→ AIM OF THE EXERCISE: In the records below, find the line that contains "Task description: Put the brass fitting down" and the line that contains "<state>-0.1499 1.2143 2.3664". Set down exactly those lines and every line between them, and nothing more.

※ ※ ※

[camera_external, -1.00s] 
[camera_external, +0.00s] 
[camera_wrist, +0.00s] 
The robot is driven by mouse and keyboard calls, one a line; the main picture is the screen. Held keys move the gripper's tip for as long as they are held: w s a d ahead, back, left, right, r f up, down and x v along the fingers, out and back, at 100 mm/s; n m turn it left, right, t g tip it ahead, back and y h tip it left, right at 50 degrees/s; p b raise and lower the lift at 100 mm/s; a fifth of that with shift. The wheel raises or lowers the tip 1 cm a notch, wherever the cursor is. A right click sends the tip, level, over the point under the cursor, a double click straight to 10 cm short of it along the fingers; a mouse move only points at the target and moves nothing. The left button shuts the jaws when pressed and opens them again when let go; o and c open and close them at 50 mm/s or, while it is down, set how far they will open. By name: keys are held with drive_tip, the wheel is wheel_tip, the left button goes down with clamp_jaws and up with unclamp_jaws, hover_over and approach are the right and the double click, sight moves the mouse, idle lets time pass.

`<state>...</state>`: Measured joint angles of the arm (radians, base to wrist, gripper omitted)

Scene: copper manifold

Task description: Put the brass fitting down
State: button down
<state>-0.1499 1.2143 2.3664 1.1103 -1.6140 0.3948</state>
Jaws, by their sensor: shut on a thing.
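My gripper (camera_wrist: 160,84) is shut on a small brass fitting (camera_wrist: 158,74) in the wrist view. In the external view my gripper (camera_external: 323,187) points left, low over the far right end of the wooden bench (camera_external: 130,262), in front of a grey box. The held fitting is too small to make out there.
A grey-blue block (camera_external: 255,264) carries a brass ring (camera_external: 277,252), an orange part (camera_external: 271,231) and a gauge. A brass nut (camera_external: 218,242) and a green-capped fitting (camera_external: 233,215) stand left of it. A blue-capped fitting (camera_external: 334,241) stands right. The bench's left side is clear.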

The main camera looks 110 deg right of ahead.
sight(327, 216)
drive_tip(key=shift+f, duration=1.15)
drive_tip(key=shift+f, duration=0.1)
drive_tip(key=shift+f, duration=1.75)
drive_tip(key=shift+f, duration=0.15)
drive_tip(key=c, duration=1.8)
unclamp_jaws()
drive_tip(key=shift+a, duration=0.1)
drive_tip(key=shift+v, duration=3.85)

※ ※ ※

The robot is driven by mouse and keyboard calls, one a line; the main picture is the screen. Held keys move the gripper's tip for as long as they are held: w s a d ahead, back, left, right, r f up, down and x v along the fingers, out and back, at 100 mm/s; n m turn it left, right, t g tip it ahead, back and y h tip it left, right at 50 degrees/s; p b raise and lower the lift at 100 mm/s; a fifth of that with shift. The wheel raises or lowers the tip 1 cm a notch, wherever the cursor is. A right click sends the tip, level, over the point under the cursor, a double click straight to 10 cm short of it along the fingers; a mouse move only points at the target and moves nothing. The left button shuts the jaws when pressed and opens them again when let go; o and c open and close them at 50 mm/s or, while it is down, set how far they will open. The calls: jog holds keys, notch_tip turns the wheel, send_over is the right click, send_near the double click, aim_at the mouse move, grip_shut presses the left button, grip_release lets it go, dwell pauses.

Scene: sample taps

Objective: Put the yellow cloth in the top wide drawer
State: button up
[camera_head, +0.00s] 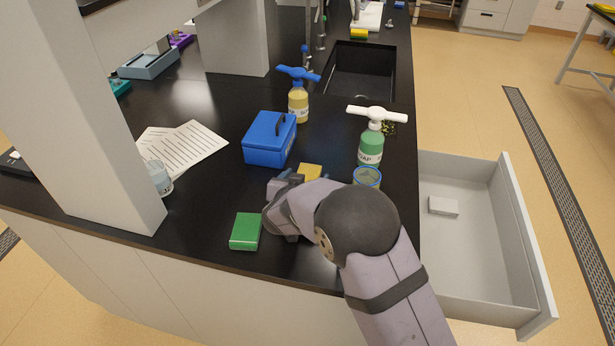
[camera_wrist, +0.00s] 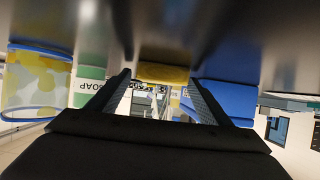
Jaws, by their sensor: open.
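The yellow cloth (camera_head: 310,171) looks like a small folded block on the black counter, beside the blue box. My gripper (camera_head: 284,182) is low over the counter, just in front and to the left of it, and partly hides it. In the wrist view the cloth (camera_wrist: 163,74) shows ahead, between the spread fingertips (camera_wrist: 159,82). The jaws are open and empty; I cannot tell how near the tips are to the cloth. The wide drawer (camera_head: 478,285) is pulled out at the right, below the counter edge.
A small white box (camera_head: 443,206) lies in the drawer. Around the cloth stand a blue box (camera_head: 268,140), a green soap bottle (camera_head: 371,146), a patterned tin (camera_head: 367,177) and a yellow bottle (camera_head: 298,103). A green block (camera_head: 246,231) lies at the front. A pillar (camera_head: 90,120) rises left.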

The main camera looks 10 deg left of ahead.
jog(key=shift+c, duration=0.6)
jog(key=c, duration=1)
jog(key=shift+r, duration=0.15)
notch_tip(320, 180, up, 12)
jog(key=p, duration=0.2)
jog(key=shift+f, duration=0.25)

※ ※ ※

→ SOLUTION TO THIS TASK:
Task description: Put the brass fitting down
State: button down
<state>-0.1499 1.2143 2.3664 1.1103 -1.6140 0.3948</state>

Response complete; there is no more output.